→ **Given information**
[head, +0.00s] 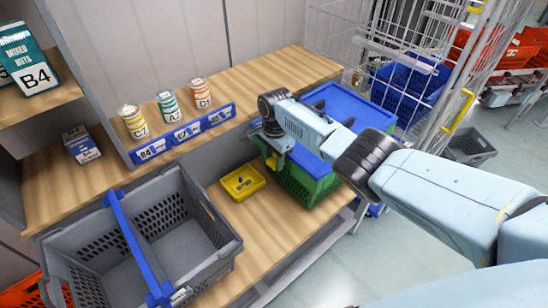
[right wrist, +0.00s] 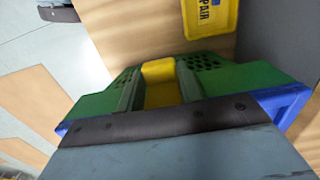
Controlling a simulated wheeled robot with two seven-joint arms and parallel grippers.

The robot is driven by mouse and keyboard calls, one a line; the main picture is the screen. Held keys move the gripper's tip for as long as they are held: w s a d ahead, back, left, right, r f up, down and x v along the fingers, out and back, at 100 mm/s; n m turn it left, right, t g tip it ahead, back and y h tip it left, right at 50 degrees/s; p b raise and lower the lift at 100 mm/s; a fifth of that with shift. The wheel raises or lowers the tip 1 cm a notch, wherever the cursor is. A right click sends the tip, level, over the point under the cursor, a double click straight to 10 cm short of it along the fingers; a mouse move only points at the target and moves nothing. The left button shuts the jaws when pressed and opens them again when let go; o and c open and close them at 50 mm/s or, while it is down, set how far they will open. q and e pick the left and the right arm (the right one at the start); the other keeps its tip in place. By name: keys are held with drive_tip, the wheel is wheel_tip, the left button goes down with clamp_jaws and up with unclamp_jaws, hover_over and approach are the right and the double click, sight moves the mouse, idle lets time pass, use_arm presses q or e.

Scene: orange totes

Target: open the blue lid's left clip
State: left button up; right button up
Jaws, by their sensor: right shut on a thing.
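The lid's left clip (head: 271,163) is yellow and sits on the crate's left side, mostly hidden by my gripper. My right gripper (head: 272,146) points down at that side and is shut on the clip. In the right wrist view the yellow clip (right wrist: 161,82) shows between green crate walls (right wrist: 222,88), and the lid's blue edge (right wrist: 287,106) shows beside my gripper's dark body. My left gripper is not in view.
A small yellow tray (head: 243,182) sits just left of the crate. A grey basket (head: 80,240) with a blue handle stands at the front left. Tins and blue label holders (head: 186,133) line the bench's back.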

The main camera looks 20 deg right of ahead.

→ **Exercise directions**
Leave out the pictures and output the rest of the material exactly as written.

→ **The reply**
[head, +0.00s] 
[right wrist, +0.00s] 
Controlling a simulated wheeled robot with two seven-joint arms and parallel grippers.

The robot is driven by mouse and keyboard calls, one a line; the main picture is the screen. Held keys move the gripper's tip for as long as they are held: w s a d ahead, back, left, right, r f up, down and x v along the fingers, out and back, at 100 mm/s; n m turn it left, right, t g tip it ahead, back and y h tip it left, right at 50 degrees/s; p b raise and lower the lift at 100 mm/s; a fifth of that with shift. The wheel raises or lowers the tip 1 cm a notch, wherever the cursor is. A right click sends the tip, level, over the point under the cursor, a double click straight to 10 cm short of it along the fingers; a mouse move only points at the target and moves nothing. The left button shuts the jaws when pressed and opens them again when let go; o and c open and close them at 50 mm/s or, while it is down, set how far they will open. q and e pick the left and the right arm (the right one at the start); the other keeps its tip in place. By name: keys are held with drive_tip, the wheel is wheel_tip, the left button goes down with clamp_jaws and up with unclamp_jaws, hover_over and approach are the right and the double click, sight moves the mouse, idle lets time pass, use_arm presses q or e.

Scene: orange totes

Target: open the blue lid's left clip
State: left button up; right button up
Jaws, by their sensor: right shut on a thing.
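The lid's left clip (head: 271,163) is yellow and sits on the crate's left side, mostly hidden by my gripper. My right gripper (head: 272,146) points down at that side and is shut on the clip. In the right wrist view the yellow clip (right wrist: 161,82) shows between green crate walls (right wrist: 222,88), and the lid's blue edge (right wrist: 287,106) shows beside my gripper's dark body. My left gripper is not in view.
A small yellow tray (head: 243,182) sits just left of the crate. A grey basket (head: 80,240) with a blue handle stands at the front left. Tins and blue label holders (head: 186,133) line the bench's back.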

The main camera looks 20 deg right of ahead.

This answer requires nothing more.